Read the lines that follow and pick out every one containing the word "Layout".
────────────────────
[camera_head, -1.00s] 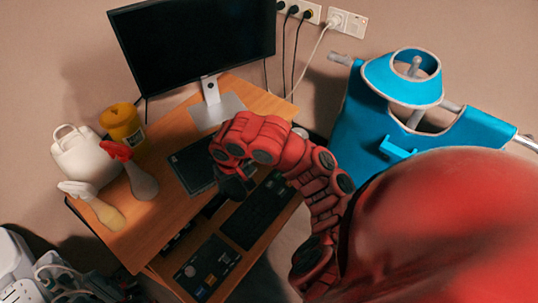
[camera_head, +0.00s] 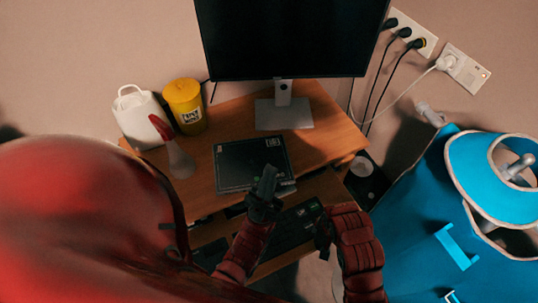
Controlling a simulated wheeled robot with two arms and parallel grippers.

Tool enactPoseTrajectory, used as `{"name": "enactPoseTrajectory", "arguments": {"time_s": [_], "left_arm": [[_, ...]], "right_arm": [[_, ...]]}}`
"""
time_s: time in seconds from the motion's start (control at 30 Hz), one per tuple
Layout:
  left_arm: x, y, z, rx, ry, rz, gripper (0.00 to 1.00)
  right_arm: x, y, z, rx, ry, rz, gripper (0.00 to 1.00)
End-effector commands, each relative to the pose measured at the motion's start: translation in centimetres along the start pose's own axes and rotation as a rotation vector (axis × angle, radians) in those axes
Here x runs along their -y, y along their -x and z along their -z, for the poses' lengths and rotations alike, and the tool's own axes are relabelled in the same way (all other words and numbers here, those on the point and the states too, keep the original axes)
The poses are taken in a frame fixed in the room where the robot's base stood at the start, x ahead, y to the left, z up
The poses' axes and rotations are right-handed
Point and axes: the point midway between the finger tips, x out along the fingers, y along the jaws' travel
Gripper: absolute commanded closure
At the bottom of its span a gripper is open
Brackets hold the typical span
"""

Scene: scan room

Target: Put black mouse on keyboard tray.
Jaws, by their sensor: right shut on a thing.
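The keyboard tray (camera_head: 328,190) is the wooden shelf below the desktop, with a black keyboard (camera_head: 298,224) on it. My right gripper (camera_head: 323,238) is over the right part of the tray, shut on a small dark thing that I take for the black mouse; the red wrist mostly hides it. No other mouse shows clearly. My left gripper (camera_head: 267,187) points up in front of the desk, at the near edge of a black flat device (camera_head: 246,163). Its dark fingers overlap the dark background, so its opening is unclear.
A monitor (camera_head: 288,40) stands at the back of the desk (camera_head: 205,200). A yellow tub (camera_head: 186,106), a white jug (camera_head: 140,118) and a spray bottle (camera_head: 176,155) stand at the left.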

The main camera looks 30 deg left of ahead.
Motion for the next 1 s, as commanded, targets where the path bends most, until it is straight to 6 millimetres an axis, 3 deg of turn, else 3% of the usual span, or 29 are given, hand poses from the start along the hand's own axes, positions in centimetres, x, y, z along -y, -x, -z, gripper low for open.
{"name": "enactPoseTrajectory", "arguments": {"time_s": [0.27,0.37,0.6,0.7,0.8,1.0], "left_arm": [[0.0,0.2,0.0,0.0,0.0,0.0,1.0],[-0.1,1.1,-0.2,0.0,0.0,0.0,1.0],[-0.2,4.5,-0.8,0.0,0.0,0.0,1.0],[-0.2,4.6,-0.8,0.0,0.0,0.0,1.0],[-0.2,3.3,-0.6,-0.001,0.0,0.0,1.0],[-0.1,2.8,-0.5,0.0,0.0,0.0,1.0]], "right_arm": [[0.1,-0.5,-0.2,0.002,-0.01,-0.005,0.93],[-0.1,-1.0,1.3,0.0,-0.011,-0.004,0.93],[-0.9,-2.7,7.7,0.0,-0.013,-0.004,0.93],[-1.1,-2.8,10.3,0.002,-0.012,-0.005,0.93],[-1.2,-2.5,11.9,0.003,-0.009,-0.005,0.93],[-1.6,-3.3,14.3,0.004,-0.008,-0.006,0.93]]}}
────────────────────
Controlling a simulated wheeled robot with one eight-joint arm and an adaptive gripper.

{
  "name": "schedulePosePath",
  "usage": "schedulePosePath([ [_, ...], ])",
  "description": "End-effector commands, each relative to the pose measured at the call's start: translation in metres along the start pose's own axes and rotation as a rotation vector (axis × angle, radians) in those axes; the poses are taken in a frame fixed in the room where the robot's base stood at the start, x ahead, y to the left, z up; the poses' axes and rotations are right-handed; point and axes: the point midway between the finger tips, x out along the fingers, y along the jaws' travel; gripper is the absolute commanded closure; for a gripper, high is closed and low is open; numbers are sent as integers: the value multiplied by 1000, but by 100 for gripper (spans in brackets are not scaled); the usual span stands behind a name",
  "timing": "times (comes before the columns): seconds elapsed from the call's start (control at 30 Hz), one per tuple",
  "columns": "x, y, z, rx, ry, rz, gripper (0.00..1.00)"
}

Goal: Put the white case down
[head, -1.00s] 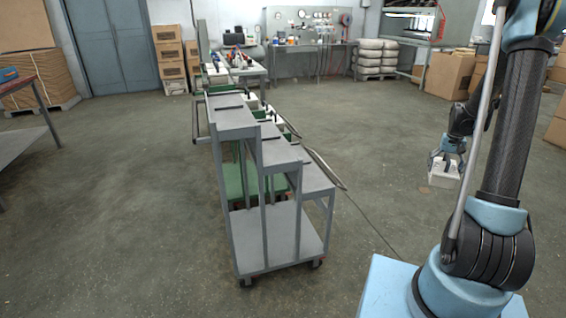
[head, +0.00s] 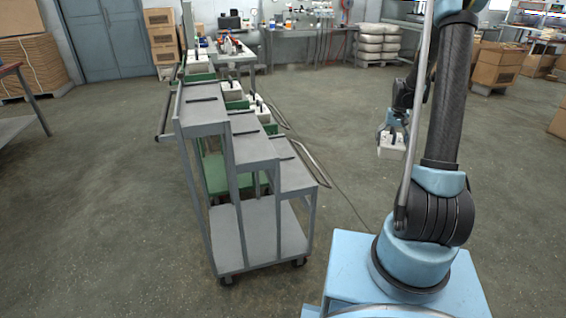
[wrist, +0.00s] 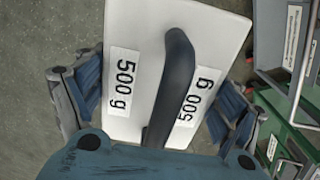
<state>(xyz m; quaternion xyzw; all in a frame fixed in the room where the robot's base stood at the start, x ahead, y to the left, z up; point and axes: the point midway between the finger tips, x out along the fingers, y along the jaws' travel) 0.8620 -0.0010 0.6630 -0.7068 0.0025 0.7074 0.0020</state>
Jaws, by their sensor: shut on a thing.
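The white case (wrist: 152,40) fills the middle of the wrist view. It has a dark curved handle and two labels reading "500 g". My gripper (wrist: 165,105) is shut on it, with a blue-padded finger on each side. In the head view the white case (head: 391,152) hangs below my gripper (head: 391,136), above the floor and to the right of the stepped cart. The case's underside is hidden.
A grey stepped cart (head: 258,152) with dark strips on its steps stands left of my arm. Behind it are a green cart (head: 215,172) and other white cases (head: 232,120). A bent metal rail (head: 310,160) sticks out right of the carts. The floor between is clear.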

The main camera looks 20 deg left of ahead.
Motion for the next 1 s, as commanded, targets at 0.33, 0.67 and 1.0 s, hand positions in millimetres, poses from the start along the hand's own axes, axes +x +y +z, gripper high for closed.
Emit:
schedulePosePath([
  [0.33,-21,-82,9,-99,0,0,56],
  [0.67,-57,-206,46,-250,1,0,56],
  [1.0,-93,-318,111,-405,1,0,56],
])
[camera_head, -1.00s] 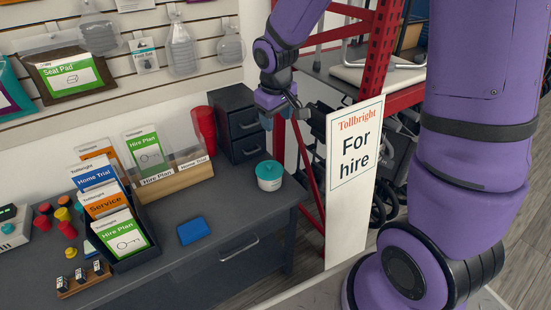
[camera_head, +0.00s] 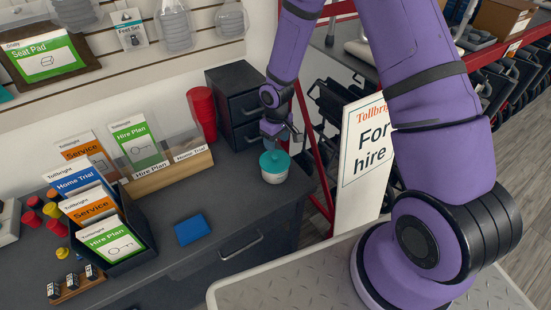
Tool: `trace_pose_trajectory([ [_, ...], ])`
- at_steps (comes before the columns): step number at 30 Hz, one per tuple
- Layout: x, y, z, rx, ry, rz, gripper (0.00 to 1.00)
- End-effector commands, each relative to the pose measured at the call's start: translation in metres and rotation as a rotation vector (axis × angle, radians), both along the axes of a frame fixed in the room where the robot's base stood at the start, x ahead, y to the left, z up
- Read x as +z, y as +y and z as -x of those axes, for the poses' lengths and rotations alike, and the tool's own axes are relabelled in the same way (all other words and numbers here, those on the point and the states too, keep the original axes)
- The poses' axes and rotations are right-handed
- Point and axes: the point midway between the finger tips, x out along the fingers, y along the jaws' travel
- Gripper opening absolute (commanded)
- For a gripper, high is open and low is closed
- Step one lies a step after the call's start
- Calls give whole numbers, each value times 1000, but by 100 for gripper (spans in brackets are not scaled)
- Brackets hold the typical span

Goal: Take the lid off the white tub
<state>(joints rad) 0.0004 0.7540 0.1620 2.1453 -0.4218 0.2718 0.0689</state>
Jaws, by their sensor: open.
────────────────────
Result of this exercise
Layout:
- Layout: x, y, z, rx, ry, rz, gripper (0.00 to 1.00)

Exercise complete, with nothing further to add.